Our post today is a brief one, draw from the pages of CHRISTIANITY TODAY, as published by Samuel G. Craig, founder of the Presbyterian & Reformed Publishing Company. This magazine was the journal of record from the confessional or conservative perspective, for events of the modernist controversy in the early 20th century. The magazine began in May of 1930 and continued through the years of the depression. As P&R turned its efforts to publishing books, the magazine was then only issued annually, 1941-1949, before ceasing altogether. The publication we know today by this same name is an entirely separate effort, begun in 1956 and originally based in Washington, D.C. With bit of history aside, we turn to our post for today. While short, we pray you find it something to seriously consider and take to heart.
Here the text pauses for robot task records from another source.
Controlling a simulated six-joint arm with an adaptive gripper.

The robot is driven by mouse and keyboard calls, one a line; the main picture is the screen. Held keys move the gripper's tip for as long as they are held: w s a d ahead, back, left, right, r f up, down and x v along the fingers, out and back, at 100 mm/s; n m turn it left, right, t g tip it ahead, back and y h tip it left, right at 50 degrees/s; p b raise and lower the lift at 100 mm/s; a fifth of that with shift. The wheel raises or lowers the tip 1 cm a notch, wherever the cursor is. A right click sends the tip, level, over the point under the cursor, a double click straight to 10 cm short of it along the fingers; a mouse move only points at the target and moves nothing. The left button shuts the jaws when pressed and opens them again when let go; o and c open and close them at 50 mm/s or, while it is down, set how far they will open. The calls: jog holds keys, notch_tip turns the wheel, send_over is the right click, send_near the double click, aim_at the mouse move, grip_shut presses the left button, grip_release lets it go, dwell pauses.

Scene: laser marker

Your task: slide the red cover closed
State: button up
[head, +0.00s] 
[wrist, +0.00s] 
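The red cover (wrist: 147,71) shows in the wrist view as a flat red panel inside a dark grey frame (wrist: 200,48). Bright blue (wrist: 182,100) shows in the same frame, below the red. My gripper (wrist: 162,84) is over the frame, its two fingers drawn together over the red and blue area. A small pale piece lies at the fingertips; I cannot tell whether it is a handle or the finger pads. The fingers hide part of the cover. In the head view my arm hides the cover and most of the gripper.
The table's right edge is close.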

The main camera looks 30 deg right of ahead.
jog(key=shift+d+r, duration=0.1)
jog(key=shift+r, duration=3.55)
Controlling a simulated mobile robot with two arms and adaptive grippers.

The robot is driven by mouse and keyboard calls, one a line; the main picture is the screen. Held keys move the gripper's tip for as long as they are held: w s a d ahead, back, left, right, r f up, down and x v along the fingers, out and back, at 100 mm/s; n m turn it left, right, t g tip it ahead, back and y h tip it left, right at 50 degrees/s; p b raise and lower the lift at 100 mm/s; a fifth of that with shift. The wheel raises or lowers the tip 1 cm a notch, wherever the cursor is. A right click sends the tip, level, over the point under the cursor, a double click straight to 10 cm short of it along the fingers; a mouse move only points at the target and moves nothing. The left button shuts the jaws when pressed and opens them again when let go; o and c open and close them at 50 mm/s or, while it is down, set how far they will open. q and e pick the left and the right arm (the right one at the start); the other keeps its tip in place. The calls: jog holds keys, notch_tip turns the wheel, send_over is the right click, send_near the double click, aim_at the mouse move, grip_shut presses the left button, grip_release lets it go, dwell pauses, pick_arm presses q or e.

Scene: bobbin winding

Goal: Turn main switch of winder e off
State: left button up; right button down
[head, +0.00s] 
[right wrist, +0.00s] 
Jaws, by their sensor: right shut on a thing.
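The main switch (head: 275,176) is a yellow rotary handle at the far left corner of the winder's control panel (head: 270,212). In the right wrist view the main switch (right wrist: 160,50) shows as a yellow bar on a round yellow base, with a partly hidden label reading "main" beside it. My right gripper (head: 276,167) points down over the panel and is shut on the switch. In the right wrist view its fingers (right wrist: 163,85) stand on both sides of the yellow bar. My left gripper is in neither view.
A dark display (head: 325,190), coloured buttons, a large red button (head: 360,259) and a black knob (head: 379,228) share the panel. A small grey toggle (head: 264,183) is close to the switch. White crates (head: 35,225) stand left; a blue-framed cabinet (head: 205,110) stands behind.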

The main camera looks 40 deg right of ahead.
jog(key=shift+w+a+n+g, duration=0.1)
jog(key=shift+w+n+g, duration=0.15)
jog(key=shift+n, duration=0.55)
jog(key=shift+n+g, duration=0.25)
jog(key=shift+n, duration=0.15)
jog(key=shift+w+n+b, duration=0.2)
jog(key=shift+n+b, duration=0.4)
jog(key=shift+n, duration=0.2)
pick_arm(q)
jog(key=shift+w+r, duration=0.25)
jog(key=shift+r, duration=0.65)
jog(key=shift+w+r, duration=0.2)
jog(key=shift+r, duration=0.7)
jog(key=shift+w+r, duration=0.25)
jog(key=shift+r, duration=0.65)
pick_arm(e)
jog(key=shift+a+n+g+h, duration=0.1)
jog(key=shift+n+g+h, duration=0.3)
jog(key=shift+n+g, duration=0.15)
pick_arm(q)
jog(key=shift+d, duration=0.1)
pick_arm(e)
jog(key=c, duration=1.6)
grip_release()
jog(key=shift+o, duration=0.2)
May the perfect, finished work of Christ be your anchor, too:–

John Knox’s Anchor

“I pray not for the world, but for those whom thou hast given me . . . for them also that shall believe on me through their word.”
–John 17: 9, 20.

When the great Scottish Reformer lay dying he asked his wife to, “read where I casts my first anchor.” She read him the seventeenth chapter of John. As he cam to speak of “the clean, pure, innocent Lamb of God who was damned in the presence of an earthly tribunal that we might be absolved before the judgment of God” the rugged Scotsman’s heart was melted to pathos and his words fused into poetry. “Thou hast sealed into my heart remission of my sins which I acknowledged myself to have received by the precious blood of Jesus Christ once shed.” The atoning death and the blessed continuing intercession of the Highpriest of our profession were the anchors of this strong man.

–Wm. C. Robinson.

[excerpted from Christianity Today (old series, 1930-1949), vol. 7, no. 7 (November 1936): 159].